The directive laid out an expansive view of the sort of documents that required political vetting.
Anything that related to an Obama policy priority was pegged for this review. So was anything that touched on a “controversial or sensitive subject” that could attract media attention or that dealt with meetings involving prominent business and elected leaders.
Anything requested by lawmakers, journalists, activist groups or watchdog organizations had to go to the political appointees. This included all of AP’s information requests, even a routine one for records that had already been sought by other news organizations.
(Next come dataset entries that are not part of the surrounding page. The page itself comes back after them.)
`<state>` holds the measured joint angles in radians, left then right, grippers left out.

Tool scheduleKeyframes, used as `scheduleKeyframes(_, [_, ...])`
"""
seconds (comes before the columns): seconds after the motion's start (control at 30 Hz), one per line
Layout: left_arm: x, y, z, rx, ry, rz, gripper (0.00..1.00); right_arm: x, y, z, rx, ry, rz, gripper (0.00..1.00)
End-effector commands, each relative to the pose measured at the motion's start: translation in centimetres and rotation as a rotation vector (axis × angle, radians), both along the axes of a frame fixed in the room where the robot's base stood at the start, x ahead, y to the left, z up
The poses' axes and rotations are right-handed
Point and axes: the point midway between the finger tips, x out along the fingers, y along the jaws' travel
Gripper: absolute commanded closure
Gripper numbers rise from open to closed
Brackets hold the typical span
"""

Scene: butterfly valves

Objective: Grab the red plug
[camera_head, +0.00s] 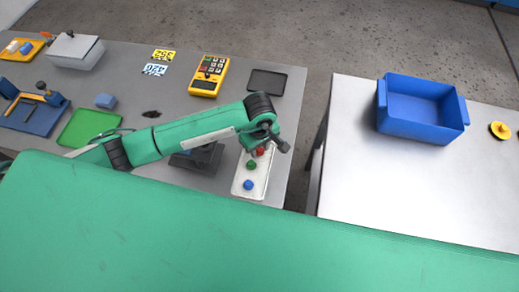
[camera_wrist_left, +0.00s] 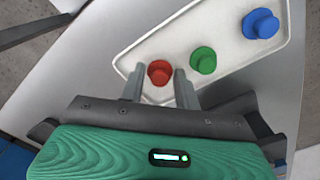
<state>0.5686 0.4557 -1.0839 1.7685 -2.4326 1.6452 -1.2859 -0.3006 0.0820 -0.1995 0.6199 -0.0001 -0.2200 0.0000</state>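The red plug (camera_head: 260,150) sits at the far end of a white tray (camera_head: 239,188), partly covered by my left gripper in the head view. In the left wrist view the red plug (camera_wrist_left: 160,72) shows between the two fingertips of my left gripper (camera_wrist_left: 158,84). The fingers are apart, one on each side of the plug; I cannot tell whether they touch it. A green plug (camera_wrist_left: 203,60) and a blue plug (camera_wrist_left: 261,23) stand in the same tray, in a row with the red one. My right gripper is in neither view.
The tray lies near the right edge of the grey table, with a gap before a second table (camera_head: 340,165) bearing a blue bin (camera_head: 422,128).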

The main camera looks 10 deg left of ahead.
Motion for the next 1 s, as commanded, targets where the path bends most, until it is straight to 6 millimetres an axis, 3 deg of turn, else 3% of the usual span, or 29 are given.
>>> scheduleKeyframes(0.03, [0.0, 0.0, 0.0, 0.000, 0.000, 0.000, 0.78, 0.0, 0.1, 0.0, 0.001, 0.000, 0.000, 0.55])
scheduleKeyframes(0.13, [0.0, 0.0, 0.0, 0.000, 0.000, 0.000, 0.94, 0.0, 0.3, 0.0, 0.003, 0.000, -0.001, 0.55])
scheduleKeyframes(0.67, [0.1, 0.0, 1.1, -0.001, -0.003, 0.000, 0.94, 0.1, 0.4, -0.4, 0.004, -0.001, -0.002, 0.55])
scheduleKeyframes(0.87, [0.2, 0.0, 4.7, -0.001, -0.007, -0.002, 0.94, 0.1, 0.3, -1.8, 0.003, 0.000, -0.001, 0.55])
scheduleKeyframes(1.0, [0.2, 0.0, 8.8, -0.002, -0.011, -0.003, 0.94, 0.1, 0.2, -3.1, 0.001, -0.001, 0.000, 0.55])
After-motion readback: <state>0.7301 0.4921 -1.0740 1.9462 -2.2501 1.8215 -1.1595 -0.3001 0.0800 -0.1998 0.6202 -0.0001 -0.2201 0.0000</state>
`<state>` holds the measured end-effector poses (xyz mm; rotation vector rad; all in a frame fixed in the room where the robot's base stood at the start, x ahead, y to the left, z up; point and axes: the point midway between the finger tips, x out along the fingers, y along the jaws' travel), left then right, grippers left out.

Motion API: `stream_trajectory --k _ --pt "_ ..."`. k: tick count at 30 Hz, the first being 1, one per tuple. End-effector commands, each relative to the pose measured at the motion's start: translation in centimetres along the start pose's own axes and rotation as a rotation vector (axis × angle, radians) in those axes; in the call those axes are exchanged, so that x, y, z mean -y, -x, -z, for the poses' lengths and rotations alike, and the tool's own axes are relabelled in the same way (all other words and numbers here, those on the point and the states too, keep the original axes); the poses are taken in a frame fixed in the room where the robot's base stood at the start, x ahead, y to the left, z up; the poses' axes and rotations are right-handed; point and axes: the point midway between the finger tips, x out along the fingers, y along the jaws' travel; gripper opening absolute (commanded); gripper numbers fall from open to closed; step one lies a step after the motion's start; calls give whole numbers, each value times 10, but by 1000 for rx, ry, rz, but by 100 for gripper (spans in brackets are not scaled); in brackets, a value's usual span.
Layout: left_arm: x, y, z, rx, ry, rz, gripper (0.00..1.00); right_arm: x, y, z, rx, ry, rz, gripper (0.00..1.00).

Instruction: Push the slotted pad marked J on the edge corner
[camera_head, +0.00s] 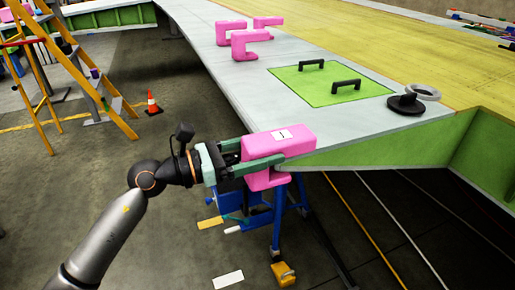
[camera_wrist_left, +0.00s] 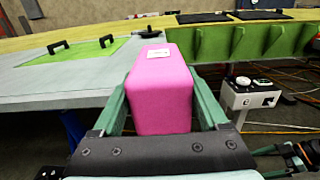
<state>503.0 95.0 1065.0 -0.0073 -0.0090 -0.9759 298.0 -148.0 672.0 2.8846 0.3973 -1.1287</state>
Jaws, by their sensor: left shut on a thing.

The Justice Department office that oversees FOIA across the federal government is unaware of any other agencies with similar mandatory review policies, spokeswoman Gina Talamona said.
According to the e-mails, the senior review staffers in Napolitano’s inner circle included: Kroloff; Sandweg; Smith; Amy Shlossman, deputy chief of staff; Leezie Kim, a senior department lawyer; Brian DeVallance, senior counsel; Jan Lesher, chief of staff for operations, and Mary Ellen Brown, Napolitano’s deputy director for scheduling.
Each could approve release of government records under FOIA – when they answered their e-mails.
Callahan, the department’s FOIA official, wrote in September 2009 that Kim might have to clear the information requests because Shlossman, DeVallance and chief-of-staff Kroloff were not addressing them. Those three “are not an option given non-responsiveness,” Callahan wrote.
Homeland Security rescinded the rule requiring prior political approval earlier this month, just as it delivered the e-mails to AP.
Under a new policy, records are submitted to Napolitano’s political advisers three days before they are made public but can be released without their approval.
AP obtained the 995 e-mails under FOIA after a seven-month disagreement resolved by the Office of Government Information Services, a new independent U.S. agency that mediates disputes over access to federal documents.
The AP’s request for the Homeland Security e-mails was itself submitted for review by the political advisers.